In Florence, I found an apartment very near Santa Croce. The only hitch to it was it was up 4 flights of stairs and no elevator. And that’s likely why the apartment was still available 10 months ago. It was a big, spacious apartment with plenty of bedrooms within hearing of the bells of the Santa Croce church, which was literally a long stone-throw from the apartment. A restaurant was within 4 steps from the front door, and we enjoyed more than one meal there. We stayed for 4 nights in Florence. The temps were high (mostly high 80s and low 90s, but with wicked high humidity).

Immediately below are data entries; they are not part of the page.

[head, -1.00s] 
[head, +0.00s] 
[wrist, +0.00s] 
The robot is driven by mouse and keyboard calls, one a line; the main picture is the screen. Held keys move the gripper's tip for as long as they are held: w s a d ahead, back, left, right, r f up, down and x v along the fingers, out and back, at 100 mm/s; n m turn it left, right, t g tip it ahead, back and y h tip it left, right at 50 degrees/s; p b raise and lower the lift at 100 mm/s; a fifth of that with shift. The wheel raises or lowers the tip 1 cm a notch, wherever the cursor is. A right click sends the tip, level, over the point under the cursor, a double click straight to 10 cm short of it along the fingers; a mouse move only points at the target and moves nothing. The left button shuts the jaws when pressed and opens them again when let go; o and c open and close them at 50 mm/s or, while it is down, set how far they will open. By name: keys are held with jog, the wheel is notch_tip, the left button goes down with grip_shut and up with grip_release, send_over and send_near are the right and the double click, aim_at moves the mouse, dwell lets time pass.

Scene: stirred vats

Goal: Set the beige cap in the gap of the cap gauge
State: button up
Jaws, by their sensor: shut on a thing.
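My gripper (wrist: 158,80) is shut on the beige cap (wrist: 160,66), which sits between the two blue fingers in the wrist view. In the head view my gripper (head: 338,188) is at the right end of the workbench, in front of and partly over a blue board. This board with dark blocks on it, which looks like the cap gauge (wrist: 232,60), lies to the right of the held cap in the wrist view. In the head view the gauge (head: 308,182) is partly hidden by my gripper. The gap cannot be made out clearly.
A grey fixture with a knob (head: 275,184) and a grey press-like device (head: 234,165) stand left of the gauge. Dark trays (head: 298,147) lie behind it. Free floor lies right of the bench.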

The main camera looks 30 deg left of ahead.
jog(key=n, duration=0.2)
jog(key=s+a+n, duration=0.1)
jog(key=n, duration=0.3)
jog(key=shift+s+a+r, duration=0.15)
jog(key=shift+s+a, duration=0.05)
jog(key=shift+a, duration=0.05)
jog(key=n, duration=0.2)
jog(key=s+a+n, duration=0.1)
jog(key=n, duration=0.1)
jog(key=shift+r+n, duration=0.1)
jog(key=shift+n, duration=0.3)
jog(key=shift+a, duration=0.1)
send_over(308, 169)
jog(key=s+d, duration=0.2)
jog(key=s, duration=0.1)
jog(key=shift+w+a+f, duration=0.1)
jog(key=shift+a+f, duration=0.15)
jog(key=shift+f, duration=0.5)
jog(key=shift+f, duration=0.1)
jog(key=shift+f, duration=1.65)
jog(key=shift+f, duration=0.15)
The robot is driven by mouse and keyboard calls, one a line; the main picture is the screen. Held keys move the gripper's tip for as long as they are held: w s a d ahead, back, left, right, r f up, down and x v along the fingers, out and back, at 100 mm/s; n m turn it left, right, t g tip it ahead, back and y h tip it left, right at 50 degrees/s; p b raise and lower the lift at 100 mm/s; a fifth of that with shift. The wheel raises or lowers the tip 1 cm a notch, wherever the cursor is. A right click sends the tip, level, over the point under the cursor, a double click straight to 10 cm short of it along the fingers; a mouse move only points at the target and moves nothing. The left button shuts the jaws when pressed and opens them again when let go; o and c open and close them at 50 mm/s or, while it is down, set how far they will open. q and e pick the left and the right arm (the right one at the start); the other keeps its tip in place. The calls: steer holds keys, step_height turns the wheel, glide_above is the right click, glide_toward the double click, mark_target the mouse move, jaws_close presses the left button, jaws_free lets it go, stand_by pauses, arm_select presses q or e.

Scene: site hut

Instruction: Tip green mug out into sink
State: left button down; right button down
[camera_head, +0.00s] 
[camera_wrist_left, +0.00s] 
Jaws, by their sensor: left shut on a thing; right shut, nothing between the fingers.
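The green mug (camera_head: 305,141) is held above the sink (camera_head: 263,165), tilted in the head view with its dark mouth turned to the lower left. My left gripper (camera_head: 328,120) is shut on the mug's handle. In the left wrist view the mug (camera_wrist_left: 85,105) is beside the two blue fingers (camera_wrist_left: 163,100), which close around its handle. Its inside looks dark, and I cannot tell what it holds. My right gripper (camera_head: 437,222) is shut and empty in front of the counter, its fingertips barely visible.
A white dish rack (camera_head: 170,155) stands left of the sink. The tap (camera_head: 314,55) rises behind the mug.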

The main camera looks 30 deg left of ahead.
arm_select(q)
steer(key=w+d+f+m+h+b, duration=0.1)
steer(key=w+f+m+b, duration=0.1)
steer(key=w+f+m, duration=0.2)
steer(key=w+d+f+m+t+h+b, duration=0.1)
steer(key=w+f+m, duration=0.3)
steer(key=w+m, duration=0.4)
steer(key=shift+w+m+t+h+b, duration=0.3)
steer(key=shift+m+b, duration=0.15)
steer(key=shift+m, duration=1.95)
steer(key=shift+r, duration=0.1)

In Paris, I’d found an apartment near the Marais. And when I tell you it had a spectacular view, well, it was amazing, overlooking a park. French doors opened up onto tiny little balconies. That one did have an elevator that would hold 1 person and a suitcase, or 2 people with nothing much to carry. One of the kids had to sleep on a sofa there (Sabrina and I shared a bedroom in most of our locations), and the place did not have A/C. Fortunately, for the 4 days and nights we were in Paris, the temps were in the high 80s, so it was not too bad if we left the apartment closed up until early evening, all things considered. The apartment had a well equipped kitchen and ample seating for all of us to enjoy breakfasts and lunches. A grocery store was about a block or less away.

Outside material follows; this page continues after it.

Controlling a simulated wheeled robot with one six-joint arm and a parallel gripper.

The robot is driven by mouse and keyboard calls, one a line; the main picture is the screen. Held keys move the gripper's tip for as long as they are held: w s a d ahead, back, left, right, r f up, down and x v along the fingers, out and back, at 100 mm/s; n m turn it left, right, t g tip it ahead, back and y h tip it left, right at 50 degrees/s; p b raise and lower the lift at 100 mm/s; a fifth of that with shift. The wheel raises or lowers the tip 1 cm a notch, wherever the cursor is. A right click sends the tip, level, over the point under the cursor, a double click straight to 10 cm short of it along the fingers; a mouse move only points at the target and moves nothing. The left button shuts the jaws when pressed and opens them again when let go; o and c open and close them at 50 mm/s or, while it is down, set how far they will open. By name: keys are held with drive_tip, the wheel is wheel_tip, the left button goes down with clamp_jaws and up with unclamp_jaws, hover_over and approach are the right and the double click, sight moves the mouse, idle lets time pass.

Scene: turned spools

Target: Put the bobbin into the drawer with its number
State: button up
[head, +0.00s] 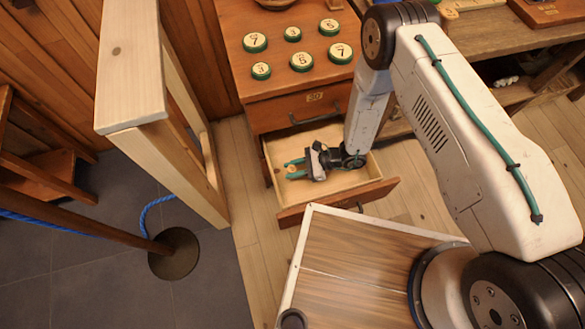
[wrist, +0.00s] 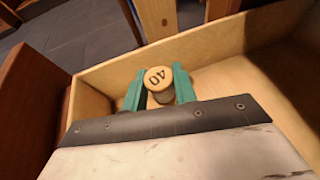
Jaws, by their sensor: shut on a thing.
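In the head view my gripper (head: 293,169) reaches down inside the open drawer (head: 380,160), with the bobbin's small pale end (head: 290,168) between the fingers. The drawer's pale walls (wrist: 230,45) surround the bobbin in the wrist view. Whether the bobbin touches the drawer floor cannot be told. The open drawer's number is not visible.
The cabinet (head: 235,60) carries several green-rimmed numbered discs on top. A wooden frame (head: 135,90) stands at left, near a post on a round base (head: 174,254). A workbench (head: 470,40) is at right.

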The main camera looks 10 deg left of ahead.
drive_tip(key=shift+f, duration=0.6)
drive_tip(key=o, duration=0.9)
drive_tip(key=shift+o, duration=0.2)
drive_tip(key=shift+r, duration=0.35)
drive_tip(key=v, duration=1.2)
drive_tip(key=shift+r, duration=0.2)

Then, Powell and John walked to a location about 3/4 mile away and picked up a Mercedes Benz 9-passenger van, drove it back to our apartment and we piled in. Baggage for 8 people took up a fair amount of space, and the small area at the back did manage to hold almost all of our bags. Off we drove to Normandy. I’d found a beautiful home right on Omaha Beach (in a town called Saint-Laurent-sur-Mer), literally a hundred steps from the beach, and another hundred steps to the location of the D-Day landing. We all agreed that the Normandy part was our favorite – the house was beautiful – the owner was very nice and accommodating – and it was so peaceful hearing the ocean waves at all hours or day and night. We did a 2-day tour with a retired British Major General who is an expert at WWII D-Day history. I’d toured with him years ago on a previous trip to Normandy and booked him as soon as I was able to get ahold of him last year.

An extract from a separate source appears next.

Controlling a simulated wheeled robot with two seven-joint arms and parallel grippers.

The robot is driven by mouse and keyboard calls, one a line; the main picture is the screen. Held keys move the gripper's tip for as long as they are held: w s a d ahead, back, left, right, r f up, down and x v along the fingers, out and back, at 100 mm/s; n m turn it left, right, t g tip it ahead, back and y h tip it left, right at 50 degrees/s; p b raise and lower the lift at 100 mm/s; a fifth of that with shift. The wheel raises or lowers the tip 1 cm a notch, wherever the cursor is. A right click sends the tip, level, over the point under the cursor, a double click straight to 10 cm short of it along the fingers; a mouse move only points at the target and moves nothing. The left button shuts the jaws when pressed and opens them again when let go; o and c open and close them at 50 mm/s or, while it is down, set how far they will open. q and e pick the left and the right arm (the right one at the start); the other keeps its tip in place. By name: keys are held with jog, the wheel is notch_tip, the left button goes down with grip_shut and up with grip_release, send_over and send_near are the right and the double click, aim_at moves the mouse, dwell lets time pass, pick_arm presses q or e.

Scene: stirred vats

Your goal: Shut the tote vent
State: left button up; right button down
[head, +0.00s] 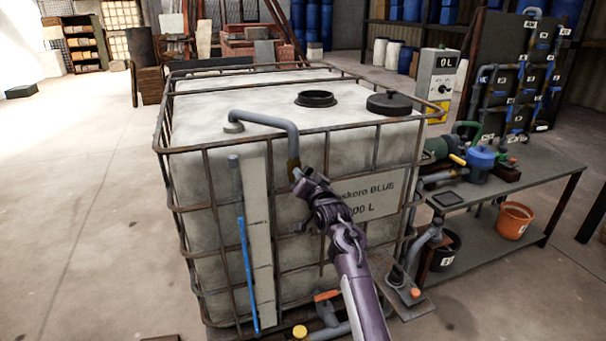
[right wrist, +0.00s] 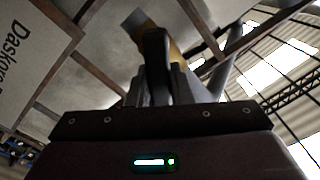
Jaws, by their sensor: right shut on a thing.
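The tote (head: 225,165) is a large whitish tank in a rusty wire cage. A grey vent pipe (head: 262,119) rises from its top, bends over the edge and ends in a brass-coloured valve (head: 293,166) at the front side. My right gripper (head: 301,181) is at this valve. In the right wrist view, its fingers (right wrist: 154,85) are shut on a dark handle (right wrist: 154,52) in front of the yellow-brass valve body (right wrist: 176,52). The handle's exact angle to the pipe is hard to tell. My left gripper is out of view.
The tote's top has an open black port (head: 316,99) and a black lid (head: 389,103). Cage bars run close around my right gripper. A bench (head: 500,185) with pumps stands at right. Orange-handled (head: 327,295) pipework sits low in front. The floor at left is clear.

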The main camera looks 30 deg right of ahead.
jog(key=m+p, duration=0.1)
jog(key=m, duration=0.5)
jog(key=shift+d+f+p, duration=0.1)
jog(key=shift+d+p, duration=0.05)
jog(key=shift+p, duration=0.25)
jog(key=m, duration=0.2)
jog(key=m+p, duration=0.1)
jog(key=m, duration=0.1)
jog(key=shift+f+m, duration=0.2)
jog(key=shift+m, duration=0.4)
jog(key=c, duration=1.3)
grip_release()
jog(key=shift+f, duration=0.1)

More on all of those as I’m able to write up the travel log with photos. We’re all home, safe and sound, glad to be in our own beds again. My kitty was so very happy to see me. And in case you’re interested, with my diet plan, about day two I had to abandon the diet – it was just too difficult. I ate a bit of bread, numerous sandwiches, more fruit than usual, had gelato once in Florence (how could I not have it once?), had full-on afternoon tea in London and I wasn’t going to miss out on that! Baguettes were a frequent item on our breakfast or lunch tables, with luscious meats and cheeses. I had 2 croissants in the 17 days – could have had many more, but opted not to. I had dessert 3-4 times at dinner, and on the flight home I ate a delicious cold muesli cereal with pineapple, and I splurged on a scoop of ice cream after one of our flight meals. With trepidation, I got on the scales that night (arriving home), again yesterday morning, and again today, and am happy to say I gained not one pound on the trip despite my falling off the diet. Now that I’m home, though, I’m back to the zero carb diet.

hddonna
said on July 30th, 2018:
Welcome home, Carolyn! I’ve missed you! I’m looking forward to hearing more about the trip. Please give a detailed description of the tea. I just love afternoon tea! What kind of tea did you have, and what sorts of sandwiches and sweets? (I’m glad to hear you abandoned the diet long enough to enjoy the delights of the trip, and that it apparently didn’t set you back!)
Donna
Thank you, Donna. I’m not sure I even remember what kind of sandwiches – – let’s see. I think there was cucumber and butter, egg, and ham. We had the Langham’s special afternoon tea tea, which unfortunately, we couldn’t buy there at the hotel. We all liked it, but I don’t remember what was in it. It was a combo of many tea varieties. Am sure it had a tetch of Assam and English Breakfast. Other than that, I don’t recall. We did also order a pot of rose tea, which was just divine. I have photos of the tea service, food, etc. They did NOT serve lemon curd with the scones – only Devonshire cream and jam. I ate just one scone, and they were quite small. The pastries were very nice and I did my best to have just 2 little ones and let the others eat all the remaining ones. . . carolyn t
hddonna
said on August 3rd, 2018:
Thanks for telling me about the tea! Sounds very traditional and great fun. We have a tea shop here, the London Tea Room, which does lovely afternoon teas. When my daughter was married a couple years ago, we meant to have have tea there–just my two daughters and me. For various reasons, we ended up waiting for a more opportune time, and we are still waiting. One of these days!
You have amazing self-discipline, Carolyn!